Posisi adem-ayem AS terusik secara frontal pada Desember 1941. Pada tanggal 7 Desember, Kekaisaran Jepang, melancarkan serangan udara mendadak terhadap Armada Pasifik AS di Pearl Harbor, Hawaii.
Ideologi Kekaisaran Jepang saat itu ingin membebaskan kawasan Asia dari cengkeraman kulit putih, termasuk di Pasifik. Berangsur-angsur, mereka merebut pula koloni Inggris seperti di Myanmar dan Malaysia, koloni Prancis seperti di Vietnam, dan Belanda di Indonesia. Sebagai bangsa kulit putih di tanah non-kulit putih di Pasifik, AS harus diserang.
Posisi AS semakin kuat menjadi musuh Blok Poros di tanggal 11 Desember. Nazi Jerman atas perintah Hitler menyatakan perang terhadap AS.

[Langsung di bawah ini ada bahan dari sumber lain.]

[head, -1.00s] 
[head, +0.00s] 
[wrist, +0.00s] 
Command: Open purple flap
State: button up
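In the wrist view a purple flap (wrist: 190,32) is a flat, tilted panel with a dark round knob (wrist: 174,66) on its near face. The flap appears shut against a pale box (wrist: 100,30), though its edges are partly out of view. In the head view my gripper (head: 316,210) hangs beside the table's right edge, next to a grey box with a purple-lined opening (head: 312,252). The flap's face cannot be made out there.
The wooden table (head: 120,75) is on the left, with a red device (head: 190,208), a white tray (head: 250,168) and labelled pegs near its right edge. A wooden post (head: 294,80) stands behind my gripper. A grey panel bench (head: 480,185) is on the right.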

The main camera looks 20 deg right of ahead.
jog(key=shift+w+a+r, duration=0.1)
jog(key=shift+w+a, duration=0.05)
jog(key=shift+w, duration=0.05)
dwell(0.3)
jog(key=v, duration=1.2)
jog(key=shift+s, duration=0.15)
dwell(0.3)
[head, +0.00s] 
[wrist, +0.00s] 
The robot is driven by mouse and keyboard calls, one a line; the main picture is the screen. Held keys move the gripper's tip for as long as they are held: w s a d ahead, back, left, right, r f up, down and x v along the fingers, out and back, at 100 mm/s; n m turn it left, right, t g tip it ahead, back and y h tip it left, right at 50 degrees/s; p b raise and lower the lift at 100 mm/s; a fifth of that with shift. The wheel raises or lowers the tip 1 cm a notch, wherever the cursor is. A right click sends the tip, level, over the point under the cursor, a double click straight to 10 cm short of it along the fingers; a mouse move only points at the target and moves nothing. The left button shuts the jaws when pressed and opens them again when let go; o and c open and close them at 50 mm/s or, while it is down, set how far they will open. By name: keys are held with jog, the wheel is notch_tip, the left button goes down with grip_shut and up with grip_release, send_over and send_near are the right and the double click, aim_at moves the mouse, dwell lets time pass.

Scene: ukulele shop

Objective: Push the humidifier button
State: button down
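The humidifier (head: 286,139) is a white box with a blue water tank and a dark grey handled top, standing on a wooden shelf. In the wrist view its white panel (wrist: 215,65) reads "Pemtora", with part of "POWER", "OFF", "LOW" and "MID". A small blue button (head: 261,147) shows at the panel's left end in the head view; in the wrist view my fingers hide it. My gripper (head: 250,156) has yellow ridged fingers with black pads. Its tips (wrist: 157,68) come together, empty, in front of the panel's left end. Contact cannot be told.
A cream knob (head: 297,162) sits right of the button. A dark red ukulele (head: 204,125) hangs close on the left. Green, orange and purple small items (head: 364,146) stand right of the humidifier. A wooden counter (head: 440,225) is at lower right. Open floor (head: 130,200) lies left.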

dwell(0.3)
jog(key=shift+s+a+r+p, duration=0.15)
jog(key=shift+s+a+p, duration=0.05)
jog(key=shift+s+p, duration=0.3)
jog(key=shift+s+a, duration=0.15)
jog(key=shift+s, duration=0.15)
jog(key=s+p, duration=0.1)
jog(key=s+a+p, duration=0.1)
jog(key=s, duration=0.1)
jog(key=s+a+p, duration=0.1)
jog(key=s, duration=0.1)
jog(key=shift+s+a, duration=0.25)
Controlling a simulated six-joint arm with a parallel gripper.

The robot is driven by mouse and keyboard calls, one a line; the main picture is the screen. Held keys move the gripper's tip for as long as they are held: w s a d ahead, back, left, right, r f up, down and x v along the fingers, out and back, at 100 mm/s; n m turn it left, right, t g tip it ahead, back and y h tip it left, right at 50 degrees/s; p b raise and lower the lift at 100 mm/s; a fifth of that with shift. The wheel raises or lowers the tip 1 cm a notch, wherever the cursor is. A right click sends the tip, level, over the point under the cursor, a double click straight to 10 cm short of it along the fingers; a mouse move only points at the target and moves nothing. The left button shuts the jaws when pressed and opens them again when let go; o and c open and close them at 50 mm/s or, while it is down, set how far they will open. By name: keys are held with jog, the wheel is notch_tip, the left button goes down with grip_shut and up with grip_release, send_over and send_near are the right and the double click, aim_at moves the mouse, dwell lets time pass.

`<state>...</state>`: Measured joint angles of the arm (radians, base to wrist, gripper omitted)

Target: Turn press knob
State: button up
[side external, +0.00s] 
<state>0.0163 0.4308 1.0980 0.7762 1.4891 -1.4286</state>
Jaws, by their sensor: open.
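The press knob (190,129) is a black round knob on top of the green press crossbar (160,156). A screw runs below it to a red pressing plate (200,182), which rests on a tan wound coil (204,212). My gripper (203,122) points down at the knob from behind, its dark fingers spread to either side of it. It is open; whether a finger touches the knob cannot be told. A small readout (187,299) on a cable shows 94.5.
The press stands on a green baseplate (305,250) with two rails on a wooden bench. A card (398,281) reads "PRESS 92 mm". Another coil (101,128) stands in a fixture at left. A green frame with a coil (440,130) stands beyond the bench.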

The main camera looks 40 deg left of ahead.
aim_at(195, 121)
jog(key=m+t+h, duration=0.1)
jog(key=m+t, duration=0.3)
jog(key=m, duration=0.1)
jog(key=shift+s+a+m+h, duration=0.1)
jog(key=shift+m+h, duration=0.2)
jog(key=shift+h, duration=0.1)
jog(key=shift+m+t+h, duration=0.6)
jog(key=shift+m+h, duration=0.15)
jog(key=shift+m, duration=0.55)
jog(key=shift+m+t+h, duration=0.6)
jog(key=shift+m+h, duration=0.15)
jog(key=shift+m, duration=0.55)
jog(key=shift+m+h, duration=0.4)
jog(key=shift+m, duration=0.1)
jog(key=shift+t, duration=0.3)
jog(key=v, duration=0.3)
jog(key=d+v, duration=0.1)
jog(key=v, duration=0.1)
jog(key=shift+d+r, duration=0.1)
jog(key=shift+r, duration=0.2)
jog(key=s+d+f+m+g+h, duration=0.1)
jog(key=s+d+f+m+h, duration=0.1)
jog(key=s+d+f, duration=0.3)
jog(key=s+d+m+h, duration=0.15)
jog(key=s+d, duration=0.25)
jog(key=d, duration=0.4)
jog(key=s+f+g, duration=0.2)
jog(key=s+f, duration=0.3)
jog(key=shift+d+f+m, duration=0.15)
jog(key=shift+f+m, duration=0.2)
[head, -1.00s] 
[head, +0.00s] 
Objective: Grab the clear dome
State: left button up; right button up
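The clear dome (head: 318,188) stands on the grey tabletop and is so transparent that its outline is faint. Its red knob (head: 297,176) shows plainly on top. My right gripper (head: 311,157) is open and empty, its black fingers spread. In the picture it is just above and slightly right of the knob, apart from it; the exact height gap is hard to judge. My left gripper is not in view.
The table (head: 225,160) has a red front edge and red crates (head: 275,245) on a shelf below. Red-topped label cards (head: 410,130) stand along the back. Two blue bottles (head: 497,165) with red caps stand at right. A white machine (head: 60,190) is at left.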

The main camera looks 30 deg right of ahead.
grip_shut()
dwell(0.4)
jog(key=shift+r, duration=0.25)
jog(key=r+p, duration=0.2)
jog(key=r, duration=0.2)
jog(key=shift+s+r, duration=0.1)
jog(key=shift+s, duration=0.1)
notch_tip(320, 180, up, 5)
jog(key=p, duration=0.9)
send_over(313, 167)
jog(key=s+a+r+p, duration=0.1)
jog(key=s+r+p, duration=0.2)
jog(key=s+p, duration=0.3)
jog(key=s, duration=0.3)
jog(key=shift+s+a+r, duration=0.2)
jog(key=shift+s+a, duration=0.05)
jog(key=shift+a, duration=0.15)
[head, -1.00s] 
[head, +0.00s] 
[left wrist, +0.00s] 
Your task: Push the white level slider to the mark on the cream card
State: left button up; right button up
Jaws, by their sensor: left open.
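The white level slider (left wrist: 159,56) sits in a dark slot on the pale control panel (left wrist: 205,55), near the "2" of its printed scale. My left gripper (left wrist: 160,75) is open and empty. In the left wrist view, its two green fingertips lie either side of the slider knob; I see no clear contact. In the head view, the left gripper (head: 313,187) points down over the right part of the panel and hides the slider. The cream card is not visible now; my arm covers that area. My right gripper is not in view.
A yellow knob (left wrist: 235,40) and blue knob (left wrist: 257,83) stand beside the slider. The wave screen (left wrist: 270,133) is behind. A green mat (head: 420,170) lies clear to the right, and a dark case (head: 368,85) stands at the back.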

Awalnya di tahun 1941, opini publik di AS menentang keterlibatan dalam Perang Dunia II. Bahkan, Presiden Franklin D. Roosevelt yang merupakan pro-perang, tahu bahwa terlibat dalam perang, adalah misi bunuh diri AS. Namun, situasi justru berubah ketika AS diserang oleh Jepang.
Konyolnya, Kekaisaran Jepang dan Nazi Jerman tidak tahu politik AS, sampai akhirnya menyerang dan menyatakan perang. Produk Domestik Bruto (PDB) dan ekonomi AS jauh lebih tinggi daripada Kekaisaran Jepang atau Jerman, dikutip dari Statista.
Ketika menyatakan perang terhadap AS, Hitler menambahkan pengeluaran Jerman sebesar 800 ,3 miliar dolar AS untuk menghadapi Sekutu.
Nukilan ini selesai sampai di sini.